Its even better when you see people after their costume party out in the street absolutley outrageous. Or if a fight breaks out between outrageous costume people. Elvis vs Julius Ceaser - Round 2 FIGHT! etc.



Not that I can talk, drunken cowboy fool.



Friday, September 4, 2009

My unemployed life?

Q. What is the best thing that can happen in your remedial life?

A. Quitting the oppresssive globalised family corperation you work for.



Oh Mob Nonnas, I will miss you.


People im loving right now...

Sasha Cohen and Johnny Wier.

With The Kween, The Kwan, out of contention, my bet for the gold (2010 Olympics duhhh) is Sasha. I know, just know she is able to stay on her feet for 4.40. And Johnny, well, I know if i were to meet him, we would be BFFs forverrrrrrs. (like actually)





" I know Elvis Stojko was a big proponent for butching up men’s skating, but I have a hard time taking suggestions from a man who rocked purple pajamas in the Olympic Games and World championships."



Oh Johnny, I agree, Elvis shouldn't have worn that purple people eater suit and skated to music from tha Lion movie. ahhhg. Was totally going for Ilia Dreamboat anyway.

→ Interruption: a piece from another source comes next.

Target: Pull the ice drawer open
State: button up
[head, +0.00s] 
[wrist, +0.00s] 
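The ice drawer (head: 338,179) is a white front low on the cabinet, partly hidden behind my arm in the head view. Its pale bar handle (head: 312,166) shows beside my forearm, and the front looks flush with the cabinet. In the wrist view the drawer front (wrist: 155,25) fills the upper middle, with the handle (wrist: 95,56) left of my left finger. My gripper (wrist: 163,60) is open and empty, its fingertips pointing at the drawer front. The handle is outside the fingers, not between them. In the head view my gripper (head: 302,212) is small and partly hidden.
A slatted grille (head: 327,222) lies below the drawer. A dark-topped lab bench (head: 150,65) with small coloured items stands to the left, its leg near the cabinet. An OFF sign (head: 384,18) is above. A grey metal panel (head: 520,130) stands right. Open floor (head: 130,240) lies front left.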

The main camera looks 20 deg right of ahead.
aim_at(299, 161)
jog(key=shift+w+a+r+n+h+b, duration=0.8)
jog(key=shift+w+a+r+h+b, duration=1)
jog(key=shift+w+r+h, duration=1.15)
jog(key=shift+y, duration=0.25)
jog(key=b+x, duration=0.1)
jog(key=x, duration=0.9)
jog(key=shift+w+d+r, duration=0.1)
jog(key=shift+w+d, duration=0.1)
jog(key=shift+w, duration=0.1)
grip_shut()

Johnny is so fashion. I know he is In2Fashion (via hipsterrunoff??) and you know my favourite quote


"i dont eat. i just dont do it"



of course, other than this



"That girl, I would buy her diamonds if I could afford it.”



Oh my! please be talking about me!!!



ok. then there is Sasha. My dear Sasha. If only you can keep your head together and your feet on the ice for 4.40, you WILL be the best skater that ever lived. Cohen is hard to love, because you get this sence of let down. However, how can anyone that that do THAT ever lose??? the mind boggles...




Ok so the thing with Sasha, is she totally reinvented the sprial sequence. Before her, it was 15 seconds of dead music in which skater caught their breath. Now its the 15 seconds in which you cringe because you aint no Cohen.